Routing with the aid of clear overhead film

I am working on a couple of real courses, and first I tried the eyeballing method. Besides getting half blind I felt it was not reliable, so I spent a night trying to understand the technique of Mike New on his site. It may be more exact, but a bit complicated. So I adopted some of his ideas, and came up with this one. Perhaps more people are using it, but I have not heard of anyone. If so, please mail me and tell me your tricks, so that I can add them to this tutorial.

1. The first thing I do is to set the start and the end of the hole in the designer, in this case the first hole of Bethpage. I set up the tee and green by the length of the hole adjusting for the angle if it is a dogleg hole. If it was a straight hole, I wouldnīt even need to set any shot points inbetween. The next and only more thing I do in the designer for now is to draw a line from the tee point and the green point to the edge of the hole window (see pic above). I use the out of bounds texture, but that is unimportant.
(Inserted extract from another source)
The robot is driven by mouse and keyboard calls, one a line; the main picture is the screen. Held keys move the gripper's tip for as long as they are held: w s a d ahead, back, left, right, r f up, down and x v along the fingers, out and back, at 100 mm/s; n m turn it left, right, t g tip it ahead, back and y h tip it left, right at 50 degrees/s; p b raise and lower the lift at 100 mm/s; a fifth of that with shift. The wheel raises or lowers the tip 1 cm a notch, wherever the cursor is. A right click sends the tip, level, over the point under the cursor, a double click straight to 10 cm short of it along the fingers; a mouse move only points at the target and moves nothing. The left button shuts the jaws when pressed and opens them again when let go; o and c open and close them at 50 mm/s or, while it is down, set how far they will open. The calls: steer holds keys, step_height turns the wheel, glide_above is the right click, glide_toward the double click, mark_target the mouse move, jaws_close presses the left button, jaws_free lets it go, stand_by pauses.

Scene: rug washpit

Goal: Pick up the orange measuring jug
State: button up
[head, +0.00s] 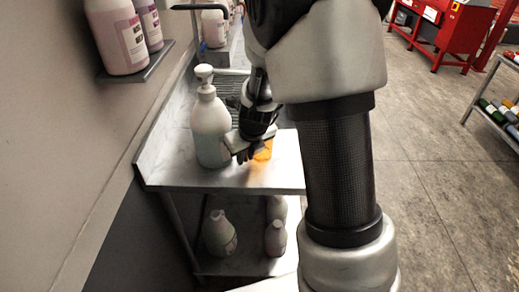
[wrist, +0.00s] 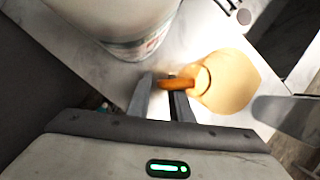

This is only to make it easier to line it up with the strokesaver at next stage.

2. Open up your paint program and load the strokesaver pic. Decrease the window size of both the paint pgm and the designer, so that you can see both at the same time (see pics). As you can see in the lower portion of the first screenshot, the lines I made from the tee and greens are visible in the edge of the hole window in the designer. Now comes the tedious part, resizing of the stroke saver to match the hole in the designer. Stretch or shrink your strokesaver pic in your paint pgm untill itīs tee and green are lined up with the tee and green of your hole window in the designer. Be certain that the option "maintain aspect ratio" is on when resizing, otherwise the hole will not be in scale.

3. Now itīs time for the overhead projector film. Use tape to attach it on your screen over the strokesaver in your paint pgm. With a good pencil, just follow the contures of the tee, fairway, green and bunkers. If the strokesaver shows where trees are, you can even plant some for reference.

4. You can now minimize or close your paint program. Maximize the designer and place your hole window under the overhead film. Fill in the shapes for fairway etc. from the contures of the hole you just pencilled on the film. Now the routing is finished. See next screenshot for the end result, they are already exact copies. When I checked the distance my hole was only 3 yards shorter than it should have been. Simple eh? Took me 15 minutes.

5. You now have the basic of your hole. Of course you will have to zoom in and finetune all your shapes. By "splitting segments" and editing them by freehand, all bunkers and greens should soon have the same size and shape as their originals. If you have a good strokesaver you can check and adjust the exact distance from bunkers to greens too.